Governor of California pardons Robert Downey Jr for 20-year-old drug conviction
Published 24/12/2015 | 20:21
The governor of California has pardoned Robert Downey Jr for a nearly 20-year-old felony drug conviction that sent the Oscar-nominated actor to jail for nearly a year.
Downey was among 91 people granted pardons for criminal convictions after demonstrating they had rehabilitated themselves and been out of custody for at least 10 years, Governor Jerry Brown's office announced.
The pardon does not erase records of a conviction, but it restores voting rights and is a public proclamation that the person has remained out of trouble and demonstrated "exemplary behaviour," according to materials on Mr Brown's website.
Downey, who was once a courthouse mainstay for a series of drug-related arrests, has become perhaps Hollywood's greatest success story for career and addiction rehabilitation.
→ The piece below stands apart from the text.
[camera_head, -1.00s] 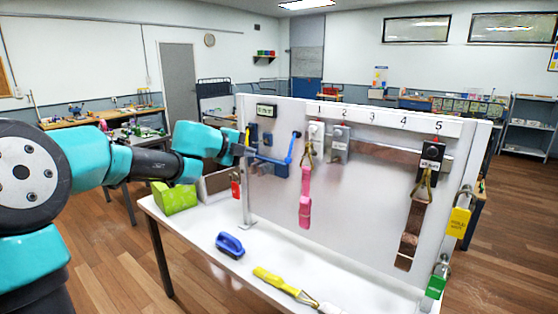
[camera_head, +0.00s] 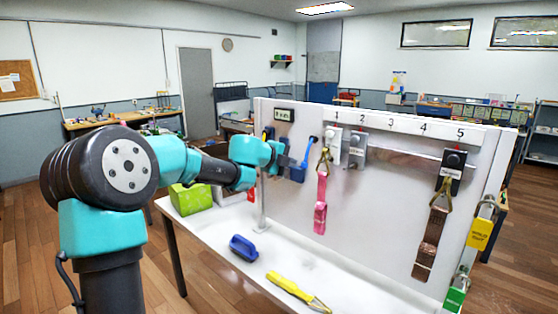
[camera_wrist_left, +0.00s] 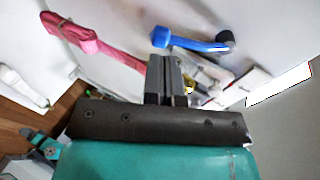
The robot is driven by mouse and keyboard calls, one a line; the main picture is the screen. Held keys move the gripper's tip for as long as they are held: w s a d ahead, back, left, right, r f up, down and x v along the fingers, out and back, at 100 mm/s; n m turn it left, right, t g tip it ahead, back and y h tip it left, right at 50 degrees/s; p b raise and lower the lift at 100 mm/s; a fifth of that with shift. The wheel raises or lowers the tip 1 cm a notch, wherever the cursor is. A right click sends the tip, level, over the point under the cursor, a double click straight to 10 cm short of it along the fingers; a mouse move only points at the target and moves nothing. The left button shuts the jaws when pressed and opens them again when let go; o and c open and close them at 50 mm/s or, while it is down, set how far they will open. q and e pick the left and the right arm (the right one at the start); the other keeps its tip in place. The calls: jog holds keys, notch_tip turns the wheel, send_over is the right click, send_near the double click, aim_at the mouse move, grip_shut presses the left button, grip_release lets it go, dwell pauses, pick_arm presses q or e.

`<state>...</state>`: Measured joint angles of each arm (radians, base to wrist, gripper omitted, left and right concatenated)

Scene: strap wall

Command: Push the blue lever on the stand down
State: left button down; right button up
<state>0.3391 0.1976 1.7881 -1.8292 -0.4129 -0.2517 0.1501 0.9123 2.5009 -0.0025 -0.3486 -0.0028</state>
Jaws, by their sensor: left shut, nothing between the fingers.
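The stand is an upright grey-white panel (camera_head: 375,215) on a white table. The blue lever (camera_head: 306,156) is at its upper left, slanting down and slightly left from a dark pivot. In the left wrist view the blue lever (camera_wrist_left: 190,43) lies just beyond the fingers, its dark pivot at its right end. My left gripper (camera_head: 290,162) is shut and empty, just left of the lever in the head view. In the left wrist view the gripper's fingers (camera_wrist_left: 166,78) are together, and a gap to the lever seems to show; contact is uncertain. My right gripper is not in view.
A pink strap (camera_head: 321,200) and a brown strap (camera_head: 431,240) hang on the panel. A yellow padlock (camera_head: 480,232) and a green padlock (camera_head: 455,298) are at its right edge. A green block (camera_head: 190,198), a blue handled object (camera_head: 243,247) and a yellow strap (camera_head: 290,287) lie on the table.

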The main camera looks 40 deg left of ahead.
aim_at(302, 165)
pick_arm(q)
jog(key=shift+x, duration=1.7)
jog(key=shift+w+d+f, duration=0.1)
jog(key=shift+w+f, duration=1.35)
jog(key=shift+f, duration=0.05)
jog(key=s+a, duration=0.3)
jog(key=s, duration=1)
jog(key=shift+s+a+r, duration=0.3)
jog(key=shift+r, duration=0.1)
Since 2008, Downey has portrayed Iron Man in Disney's series of blockbuster films, including The Avengers, based on the Marvel comic books.
The 50-year-old actor is a two-time Oscar nominee for his roles in 1992's Chaplin and 2008's Tropic Thunder.
Downey's legal troubles began in June 1996 when he was stopped for speeding on the Pacific Coast Highway in Los Angeles County and authorities found cocaine, heroin and a pistol in his vehicle.
In 1999, he was sent to prison for roughly a year after he acknowledged violating his probation.
Downey obtained the pardon after getting a judge to issue a Certificate of Rehabilitation, according to a proclamation released by Mr Brown's office.
The process showed Downey has "lived an honest and upright life, exhibited good moral character, and conducted himself as a law-abiding citizen," the proclamation said. It also states Downey "has paid his debt to society and earned a full and unconditional pardon".
The Democratic governor, a former Jesuit seminarian, has made it a practice to issue pardons around Christian religious holidays, also including Easter.
The hundreds of pardons Mr Brown has issued in each of his four terms are typical, except for his three immediate predecessors. Republican Arnold Schwarzenegger granted 15, Democrat Gray Davis granted none and Republican Pete Wilson granted 13.
Before them, Republican Ronald Reagan granted nearly 600.